Posted by | Ray Cornelius

Is LeBron James the greatest living athlete? Well, according to GQ he is! The Cleveland Cavaliers mega-star is the latest celebrity to grace the magazine’s 60th anniversary edition and is part of their profile on the “World’s 50 Greatest Living Athletes.”

In the story, GQ puts a spotlight on LeBron’s undenial power moves on and off the court, his pop culture influence and his strong social media presence. He also opens up about his views on politics, #45 and racism in America.

“I have people around me, for the most part, that’ve been around me for a long time,” he told me. “So when you’ve been around people for a long time, there’s no sugarcoating, there’s no trying to put you higher than what you should be, there’s no yes-men or -women, there’s no gas. It’s just straight-up, raw, uncut, unfiltered knowledge, truth, passion.”

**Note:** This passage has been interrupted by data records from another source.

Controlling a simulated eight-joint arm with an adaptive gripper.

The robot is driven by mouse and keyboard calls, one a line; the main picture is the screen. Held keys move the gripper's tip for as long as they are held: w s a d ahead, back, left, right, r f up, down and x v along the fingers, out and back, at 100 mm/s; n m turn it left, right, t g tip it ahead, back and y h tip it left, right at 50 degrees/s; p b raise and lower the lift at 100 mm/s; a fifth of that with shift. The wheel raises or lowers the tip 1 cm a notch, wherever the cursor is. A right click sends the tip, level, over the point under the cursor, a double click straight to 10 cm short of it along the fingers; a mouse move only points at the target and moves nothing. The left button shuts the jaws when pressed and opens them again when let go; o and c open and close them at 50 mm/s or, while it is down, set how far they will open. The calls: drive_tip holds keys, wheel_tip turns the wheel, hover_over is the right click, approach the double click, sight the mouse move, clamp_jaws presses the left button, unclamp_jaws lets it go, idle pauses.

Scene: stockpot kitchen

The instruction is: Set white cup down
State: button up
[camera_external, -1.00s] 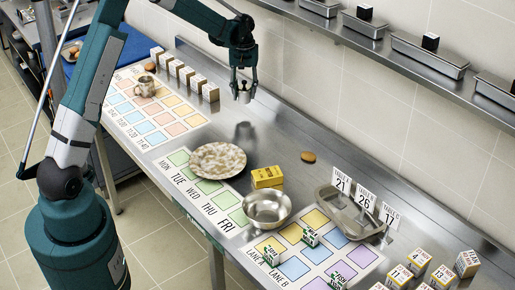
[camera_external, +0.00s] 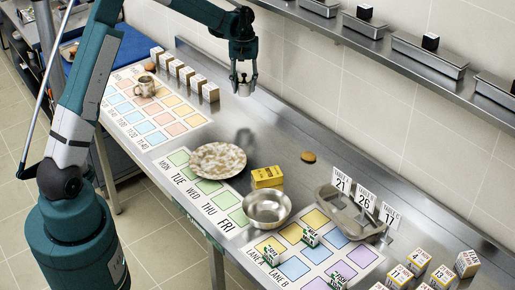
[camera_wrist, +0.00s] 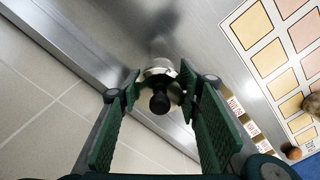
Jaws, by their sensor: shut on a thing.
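My gripper (camera_external: 243,84) is over the steel counter (camera_external: 290,135), toward the wall side. It is shut on a small pale thing (camera_external: 243,91), apparently the white cup, mostly hidden by the fingers. In the wrist view, my gripper (camera_wrist: 158,92) has its two green pads on either side of it. There the held thing (camera_wrist: 158,70) shows a pale, shiny rim and a dark round middle. It appears above the counter, with a dark shadow or reflection below it in the outside view.
A metal mug (camera_external: 145,87) stands on the coloured grid mat (camera_external: 160,137). Several small boxes (camera_external: 193,82) line the wall side. A speckled plate (camera_external: 217,160), yellow box (camera_external: 267,177), steel bowl (camera_external: 267,208) and brown item (camera_external: 308,157) stand nearer. The counter below my gripper is bare.

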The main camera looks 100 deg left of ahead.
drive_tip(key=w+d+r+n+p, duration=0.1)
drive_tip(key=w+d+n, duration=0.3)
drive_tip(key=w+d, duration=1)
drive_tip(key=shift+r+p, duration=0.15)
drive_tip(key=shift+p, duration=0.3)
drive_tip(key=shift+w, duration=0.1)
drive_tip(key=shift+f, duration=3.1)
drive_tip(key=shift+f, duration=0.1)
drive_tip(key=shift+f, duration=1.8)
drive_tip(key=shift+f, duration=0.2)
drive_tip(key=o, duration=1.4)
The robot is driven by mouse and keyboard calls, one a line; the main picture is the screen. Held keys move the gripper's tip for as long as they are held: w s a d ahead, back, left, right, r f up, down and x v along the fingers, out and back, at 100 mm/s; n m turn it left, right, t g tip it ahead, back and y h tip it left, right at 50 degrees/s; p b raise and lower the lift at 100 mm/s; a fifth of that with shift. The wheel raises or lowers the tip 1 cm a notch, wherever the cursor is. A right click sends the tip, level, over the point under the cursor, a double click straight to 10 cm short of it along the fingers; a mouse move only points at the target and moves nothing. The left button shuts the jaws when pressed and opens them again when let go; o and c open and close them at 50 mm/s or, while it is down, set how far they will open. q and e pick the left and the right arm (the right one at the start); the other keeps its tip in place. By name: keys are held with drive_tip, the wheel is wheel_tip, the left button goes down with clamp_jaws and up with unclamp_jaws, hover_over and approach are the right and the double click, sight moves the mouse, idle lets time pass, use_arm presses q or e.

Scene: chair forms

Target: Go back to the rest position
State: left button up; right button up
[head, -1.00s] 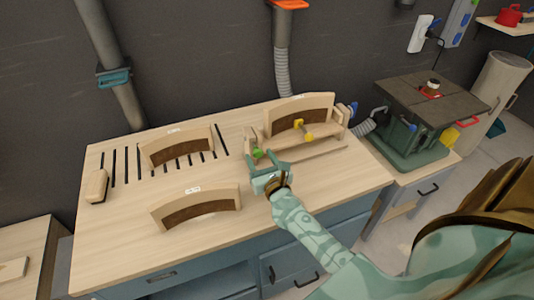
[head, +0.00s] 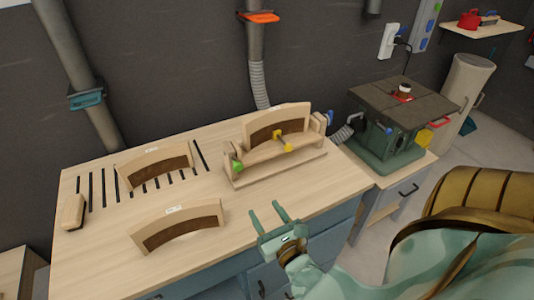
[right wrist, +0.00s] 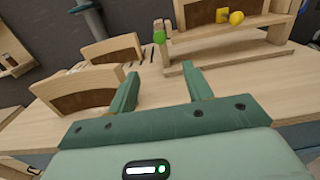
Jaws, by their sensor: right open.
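My right gripper (head: 267,220) is open and empty at the front edge of the workbench (head: 100,255). In the right wrist view its two green fingers (right wrist: 160,90) stand apart with only bench top between them. It touches none of the chair forms. One curved wooden form with a brown inner face (head: 178,228) lies near the bench front, and another (head: 153,165) lies behind it over the slots. A third form (head: 276,124) stands in the wooden jig (head: 270,160) at the back right, with a green and a yellow knob. My left gripper is not in view.
A wooden block (head: 74,211) lies at the bench's left end. A green machine with a dark table top (head: 390,103) stands on a cabinet to the right. Pipes (head: 255,80) run down the dark wall. Bare bench top lies between the front form and the jig.

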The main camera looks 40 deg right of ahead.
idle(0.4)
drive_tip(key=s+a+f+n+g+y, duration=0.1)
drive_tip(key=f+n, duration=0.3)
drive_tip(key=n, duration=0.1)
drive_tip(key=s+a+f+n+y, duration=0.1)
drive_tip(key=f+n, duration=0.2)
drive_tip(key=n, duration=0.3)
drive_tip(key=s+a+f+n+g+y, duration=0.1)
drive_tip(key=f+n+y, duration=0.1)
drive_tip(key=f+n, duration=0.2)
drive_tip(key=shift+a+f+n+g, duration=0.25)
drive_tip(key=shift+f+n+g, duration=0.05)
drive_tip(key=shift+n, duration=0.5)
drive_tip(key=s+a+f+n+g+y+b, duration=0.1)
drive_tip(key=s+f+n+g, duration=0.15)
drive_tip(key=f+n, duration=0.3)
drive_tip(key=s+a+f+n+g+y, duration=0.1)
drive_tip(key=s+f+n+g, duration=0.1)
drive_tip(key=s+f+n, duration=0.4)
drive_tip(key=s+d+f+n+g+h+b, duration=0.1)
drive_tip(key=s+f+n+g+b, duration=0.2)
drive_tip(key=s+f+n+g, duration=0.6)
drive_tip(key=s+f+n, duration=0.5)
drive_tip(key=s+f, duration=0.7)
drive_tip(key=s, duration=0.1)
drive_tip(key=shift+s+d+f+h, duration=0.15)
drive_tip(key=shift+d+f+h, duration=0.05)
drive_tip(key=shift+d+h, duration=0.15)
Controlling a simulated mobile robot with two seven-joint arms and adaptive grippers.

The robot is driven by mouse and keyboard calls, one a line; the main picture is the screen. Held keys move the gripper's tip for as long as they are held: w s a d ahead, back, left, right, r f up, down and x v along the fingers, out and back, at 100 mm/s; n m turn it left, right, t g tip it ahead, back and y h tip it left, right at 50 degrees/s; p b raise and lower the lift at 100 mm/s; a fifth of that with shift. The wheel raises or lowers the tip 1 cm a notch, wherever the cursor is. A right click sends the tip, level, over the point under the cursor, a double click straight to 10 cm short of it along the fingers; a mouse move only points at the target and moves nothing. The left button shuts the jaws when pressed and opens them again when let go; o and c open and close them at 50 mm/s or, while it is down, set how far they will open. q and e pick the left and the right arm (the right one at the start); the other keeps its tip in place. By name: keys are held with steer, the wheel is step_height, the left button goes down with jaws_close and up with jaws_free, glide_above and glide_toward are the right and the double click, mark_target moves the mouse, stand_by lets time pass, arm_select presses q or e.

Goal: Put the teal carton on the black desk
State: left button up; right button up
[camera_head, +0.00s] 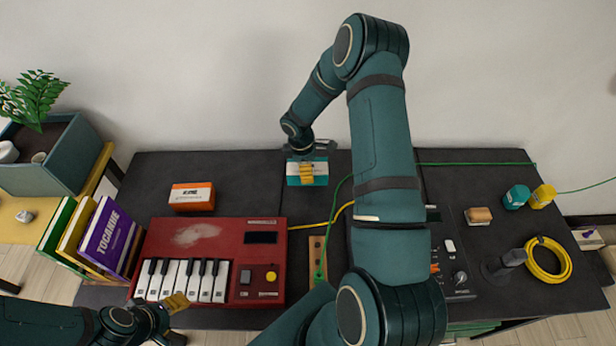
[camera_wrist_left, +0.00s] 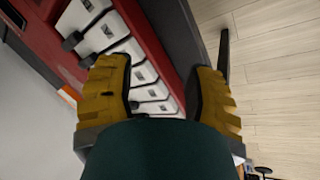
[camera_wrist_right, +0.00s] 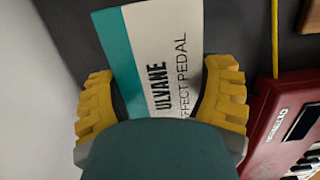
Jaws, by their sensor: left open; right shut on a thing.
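The teal carton (camera_head: 320,171), teal and white, is at the back of the black desk (camera_head: 245,183), left of my upright right arm. My right gripper (camera_head: 307,172) is shut on it. In the right wrist view the carton (camera_wrist_right: 160,50) lies between the yellow fingers and its label reads "ULVANE EFFECT PEDAL". I cannot tell whether its underside touches the desk. My left gripper (camera_head: 177,302) is open and empty at the front left, by the front edge of the red keyboard. In the left wrist view its fingers (camera_wrist_left: 160,90) are apart above the keys and desk edge.
The red keyboard (camera_head: 210,232) fills the front left, with an orange box (camera_head: 192,197) behind it. Books (camera_head: 108,235) stand at the left. A yellow cable coil (camera_head: 548,259), a teal bottle (camera_head: 516,197) and a yellow bottle (camera_head: 542,196) are at the right. Cables cross the middle.

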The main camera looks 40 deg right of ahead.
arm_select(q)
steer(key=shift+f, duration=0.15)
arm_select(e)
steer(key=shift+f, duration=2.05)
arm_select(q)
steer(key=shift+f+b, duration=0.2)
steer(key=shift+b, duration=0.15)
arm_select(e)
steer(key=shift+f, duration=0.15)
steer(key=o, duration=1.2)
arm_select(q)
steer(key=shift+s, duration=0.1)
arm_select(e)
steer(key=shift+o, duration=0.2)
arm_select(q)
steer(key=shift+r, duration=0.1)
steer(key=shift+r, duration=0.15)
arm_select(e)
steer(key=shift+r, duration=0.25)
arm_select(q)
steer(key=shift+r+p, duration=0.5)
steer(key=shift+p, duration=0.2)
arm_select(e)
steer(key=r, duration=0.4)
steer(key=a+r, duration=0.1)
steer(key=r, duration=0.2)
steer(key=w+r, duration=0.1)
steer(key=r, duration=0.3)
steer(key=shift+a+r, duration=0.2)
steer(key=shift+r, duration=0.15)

Check out more amazing photos of King James below + excerpts from the interview:

On would he ever run for President of the United States:

“I say no because of always having to be on someone else’s time. From the outside looking in, it seems like the president always has to be there—gotta be there. You really don’t have much ‘me time.’ I enjoy my ‘me time.’ The positive that I see from being the president… Well, not with the president we have right now, because there’s no positive with him, but the positive that I’ve seen is being able to inspire. Your word has command to it. If you’re speaking with a knowledgeable, caring, loving, passionate voice, then you can give the people of America and all over the world hope.”

On a celebrity’s responsibility…

“Nah, it’s my responsibility. I believe that I was put here for a higher cause. We have people, not only today but over the course of time, that have been in the higher positions that chose to do it and chose not to do it.”

On being famous and dealing with racism…

“It’s heavy when a situation occurs either with myself or with someone in a different city, i.e., Trayvon, Mike Brown. I have to go home and talk to my 13- and 10-year-old sons, even my 2-year-old daughter, about what it means to grow up being an African-American in America. Because no matter how great you become in life, no matter how wealthy you become, how people worship you, or what you do, if you are an African-American man or African-American woman, you will always be that.”